Given task: Scan the data below for the string "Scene". Copy every line where it appears.

--- START OF Recorded data ---

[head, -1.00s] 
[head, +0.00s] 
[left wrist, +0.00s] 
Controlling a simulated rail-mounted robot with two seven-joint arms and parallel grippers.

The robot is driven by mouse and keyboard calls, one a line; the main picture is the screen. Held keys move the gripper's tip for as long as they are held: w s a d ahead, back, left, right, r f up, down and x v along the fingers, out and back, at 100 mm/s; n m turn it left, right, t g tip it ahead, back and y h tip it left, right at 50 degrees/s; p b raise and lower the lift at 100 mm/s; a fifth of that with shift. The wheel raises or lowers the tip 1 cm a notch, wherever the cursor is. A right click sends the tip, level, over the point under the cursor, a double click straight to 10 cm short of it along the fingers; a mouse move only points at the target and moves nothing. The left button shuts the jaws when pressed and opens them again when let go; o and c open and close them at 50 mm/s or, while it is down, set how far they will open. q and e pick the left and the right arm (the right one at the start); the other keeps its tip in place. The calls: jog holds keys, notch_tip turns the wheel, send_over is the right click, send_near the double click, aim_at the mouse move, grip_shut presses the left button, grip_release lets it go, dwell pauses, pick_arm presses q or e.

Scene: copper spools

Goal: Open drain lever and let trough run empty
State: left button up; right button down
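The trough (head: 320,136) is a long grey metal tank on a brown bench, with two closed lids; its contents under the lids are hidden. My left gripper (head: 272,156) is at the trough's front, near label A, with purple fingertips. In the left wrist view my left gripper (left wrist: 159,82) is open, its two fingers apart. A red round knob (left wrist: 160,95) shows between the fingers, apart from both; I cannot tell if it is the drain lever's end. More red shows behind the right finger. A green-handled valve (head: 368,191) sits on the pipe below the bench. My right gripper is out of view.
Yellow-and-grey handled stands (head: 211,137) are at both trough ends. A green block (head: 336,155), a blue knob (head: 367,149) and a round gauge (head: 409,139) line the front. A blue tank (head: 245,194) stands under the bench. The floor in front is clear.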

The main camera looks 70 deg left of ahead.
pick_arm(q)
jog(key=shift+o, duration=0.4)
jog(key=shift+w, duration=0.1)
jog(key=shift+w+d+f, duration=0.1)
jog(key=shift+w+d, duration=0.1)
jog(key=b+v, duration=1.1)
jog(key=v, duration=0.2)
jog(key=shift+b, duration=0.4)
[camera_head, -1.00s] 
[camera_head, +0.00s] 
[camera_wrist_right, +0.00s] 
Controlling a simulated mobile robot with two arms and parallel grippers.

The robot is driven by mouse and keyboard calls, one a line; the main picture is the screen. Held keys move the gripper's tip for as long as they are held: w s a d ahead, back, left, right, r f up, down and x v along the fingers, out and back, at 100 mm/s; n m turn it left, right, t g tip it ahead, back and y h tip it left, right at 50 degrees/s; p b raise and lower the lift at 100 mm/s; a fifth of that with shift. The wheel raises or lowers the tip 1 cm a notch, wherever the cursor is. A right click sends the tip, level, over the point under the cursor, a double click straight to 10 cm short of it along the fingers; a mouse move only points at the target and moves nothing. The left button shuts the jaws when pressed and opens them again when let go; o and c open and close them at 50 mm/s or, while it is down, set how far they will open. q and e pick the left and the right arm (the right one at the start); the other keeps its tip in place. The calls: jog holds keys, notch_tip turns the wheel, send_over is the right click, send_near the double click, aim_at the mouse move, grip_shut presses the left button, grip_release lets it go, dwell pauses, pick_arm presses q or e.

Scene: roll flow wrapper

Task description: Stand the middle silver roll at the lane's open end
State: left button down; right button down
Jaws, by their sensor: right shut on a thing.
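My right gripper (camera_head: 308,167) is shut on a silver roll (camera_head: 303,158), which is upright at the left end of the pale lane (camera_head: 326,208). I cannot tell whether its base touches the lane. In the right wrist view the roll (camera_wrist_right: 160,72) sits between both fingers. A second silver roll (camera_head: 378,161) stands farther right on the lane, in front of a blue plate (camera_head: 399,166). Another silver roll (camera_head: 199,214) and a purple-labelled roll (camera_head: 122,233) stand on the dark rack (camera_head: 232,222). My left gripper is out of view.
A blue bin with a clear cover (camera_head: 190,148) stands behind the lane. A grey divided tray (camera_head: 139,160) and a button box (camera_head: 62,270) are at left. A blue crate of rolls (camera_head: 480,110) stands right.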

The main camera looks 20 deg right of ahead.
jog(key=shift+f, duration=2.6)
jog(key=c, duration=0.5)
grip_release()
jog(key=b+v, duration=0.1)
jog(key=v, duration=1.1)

--- END OF Recorded data ---

Exercise output:
Scene: copper spools
Scene: roll flow wrapper

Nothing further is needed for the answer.